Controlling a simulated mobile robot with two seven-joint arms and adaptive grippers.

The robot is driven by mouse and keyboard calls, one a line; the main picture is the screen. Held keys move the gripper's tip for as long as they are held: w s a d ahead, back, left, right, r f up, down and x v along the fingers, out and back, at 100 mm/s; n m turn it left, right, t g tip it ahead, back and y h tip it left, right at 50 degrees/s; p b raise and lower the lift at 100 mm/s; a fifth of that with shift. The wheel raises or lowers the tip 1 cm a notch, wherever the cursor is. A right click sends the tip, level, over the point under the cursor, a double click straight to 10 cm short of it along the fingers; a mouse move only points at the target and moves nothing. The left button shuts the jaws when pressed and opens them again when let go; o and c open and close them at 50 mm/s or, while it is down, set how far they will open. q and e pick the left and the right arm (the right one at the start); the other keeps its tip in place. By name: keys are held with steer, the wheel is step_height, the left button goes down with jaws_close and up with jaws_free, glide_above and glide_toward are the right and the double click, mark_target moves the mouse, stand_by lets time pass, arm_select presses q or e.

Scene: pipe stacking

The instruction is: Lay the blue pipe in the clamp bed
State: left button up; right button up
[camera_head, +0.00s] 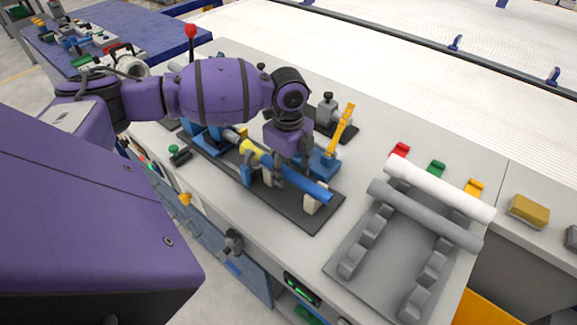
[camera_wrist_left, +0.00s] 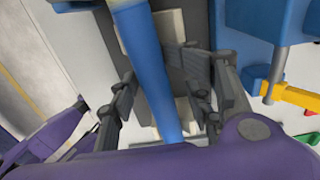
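The blue pipe (camera_head: 313,188) lies lengthwise along the clamp bed, with its near end over a pale support (camera_head: 312,203). A yellow band (camera_head: 249,147) shows farther along its line. The clamp bed has a dark base plate (camera_head: 283,208) and blue clamp parts (camera_head: 323,163) with a raised yellow handle (camera_head: 342,127). My left gripper (camera_head: 275,178) is down over the pipe's middle. In the left wrist view, the blue pipe (camera_wrist_left: 150,75) runs between the spread fingers of my left gripper (camera_wrist_left: 162,95), with a gap on its left side. Whether the pipe is fully seated is unclear. My right gripper is not in view.
A grey rack (camera_head: 375,272) at right carries a white pipe (camera_head: 440,188) and a grey pipe (camera_head: 425,215). Red, green and yellow small blocks sit behind it. A lever with a red knob (camera_head: 191,31) stands behind my arm. The bench's front edge is close to the bed.

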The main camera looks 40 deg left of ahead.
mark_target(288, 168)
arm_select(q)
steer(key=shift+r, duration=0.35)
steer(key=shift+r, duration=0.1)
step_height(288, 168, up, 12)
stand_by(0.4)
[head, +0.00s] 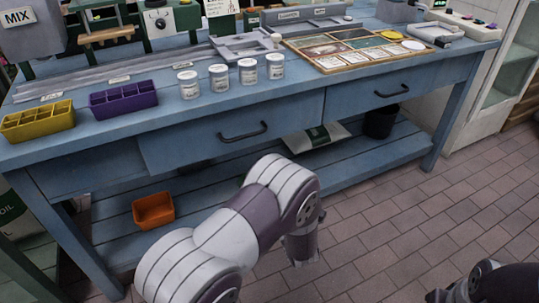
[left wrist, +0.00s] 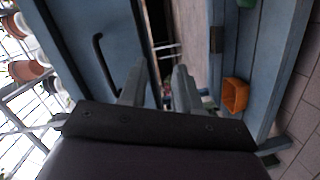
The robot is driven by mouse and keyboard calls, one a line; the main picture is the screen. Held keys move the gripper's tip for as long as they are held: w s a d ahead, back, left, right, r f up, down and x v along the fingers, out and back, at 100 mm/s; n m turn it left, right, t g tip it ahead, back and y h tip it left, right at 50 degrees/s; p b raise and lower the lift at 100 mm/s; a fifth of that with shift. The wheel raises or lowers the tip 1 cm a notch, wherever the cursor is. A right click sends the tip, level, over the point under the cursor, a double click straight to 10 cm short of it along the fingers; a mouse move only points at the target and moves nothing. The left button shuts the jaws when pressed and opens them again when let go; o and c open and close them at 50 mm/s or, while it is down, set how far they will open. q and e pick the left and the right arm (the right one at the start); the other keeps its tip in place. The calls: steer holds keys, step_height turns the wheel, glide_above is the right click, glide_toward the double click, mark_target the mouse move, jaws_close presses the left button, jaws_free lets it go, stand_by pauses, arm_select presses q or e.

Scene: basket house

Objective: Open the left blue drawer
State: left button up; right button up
########################################
**WHAT IS NEEDED:**
Quote the entries above word for word. Leave the images out.

**ANSWER TO THIS EXERCISE:**
Controlling a simulated mobile robot with two seven-joint arms and adaptive grippers.

The robot is driven by mouse and keyboard calls, one a line; the main picture is the screen. Held keys move the gripper's tip for as long as they are held: w s a d ahead, back, left, right, r f up, down and x v along the fingers, out and back, at 100 mm/s; n m turn it left, right, t g tip it ahead, back and y h tip it left, right at 50 degrees/s; p b raise and lower the lift at 100 mm/s; a fifth of that with shift. The wheel raises or lowers the tip 1 cm a notch, wherever the cursor is. A right click sends the tip, level, over the point under the cursor, a double click straight to 10 cm short of it along the fingers; a mouse move only points at the target and moves nothing. The left button shuts the jaws when pressed and opens them again when let go; o and c open and close them at 50 mm/s or, while it is down, set how far they will open. q and e pick the left and the right arm (the right one at the start); the other keeps its tip in place. By name: keys are held with steer, the wheel is step_height, the left button goes down with jaws_close and up with jaws_free, glide_above and glide_toward are the right and the double click, mark_target moves the mouse, stand_by lets time pass, arm_select presses q or e.

Scene: pipe stacking

The instruction is: Lay the blue pipe in the clamp bed
State: left button up; right button up
[camera_head, +0.00s] 
[camera_wrist_left, +0.00s] 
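The blue pipe (camera_head: 313,188) lies lengthwise along the clamp bed, with its near end over a pale support (camera_head: 312,203). A yellow band (camera_head: 249,147) shows farther along its line. The clamp bed has a dark base plate (camera_head: 283,208) and blue clamp parts (camera_head: 323,163) with a raised yellow handle (camera_head: 342,127). My left gripper (camera_head: 275,178) is down over the pipe's middle. In the left wrist view, the blue pipe (camera_wrist_left: 150,75) runs between the spread fingers of my left gripper (camera_wrist_left: 162,95), with a gap on its left side. Whether the pipe is fully seated is unclear. My right gripper is not in view.
A grey rack (camera_head: 375,272) at right carries a white pipe (camera_head: 440,188) and a grey pipe (camera_head: 425,215). Red, green and yellow small blocks sit behind it. A lever with a red knob (camera_head: 191,31) stands behind my arm. The bench's front edge is close to the bed.

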The main camera looks 40 deg left of ahead.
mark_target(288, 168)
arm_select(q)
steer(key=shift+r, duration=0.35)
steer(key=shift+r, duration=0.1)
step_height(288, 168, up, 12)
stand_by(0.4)
[head, +0.00s] 
[left wrist, +0.00s] 
The robot is driven by mouse and keyboard calls, one a line; the main picture is the screen. Held keys move the gripper's tip for as long as they are held: w s a d ahead, back, left, right, r f up, down and x v along the fingers, out and back, at 100 mm/s; n m turn it left, right, t g tip it ahead, back and y h tip it left, right at 50 degrees/s; p b raise and lower the lift at 100 mm/s; a fifth of that with shift. The wheel raises or lowers the tip 1 cm a notch, wherever the cursor is. A right click sends the tip, level, over the point under the cursor, a double click straight to 10 cm short of it along the fingers; a mouse move only points at the target and moves nothing. The left button shuts the jaws when pressed and opens them again when let go; o and c open and close them at 50 mm/s or, while it is down, set how far they will open. q and e pick the left and the right arm (the right one at the start); the other keeps its tip in place. The calls: steer holds keys, step_height turns the wheel, glide_above is the right click, glide_toward the double click, mark_target the mouse move, jaws_close presses the left button, jaws_free lets it go, stand_by pauses, arm_select presses q or e.

Scene: basket house

Objective: Open the left blue drawer
State: left button up; right button up

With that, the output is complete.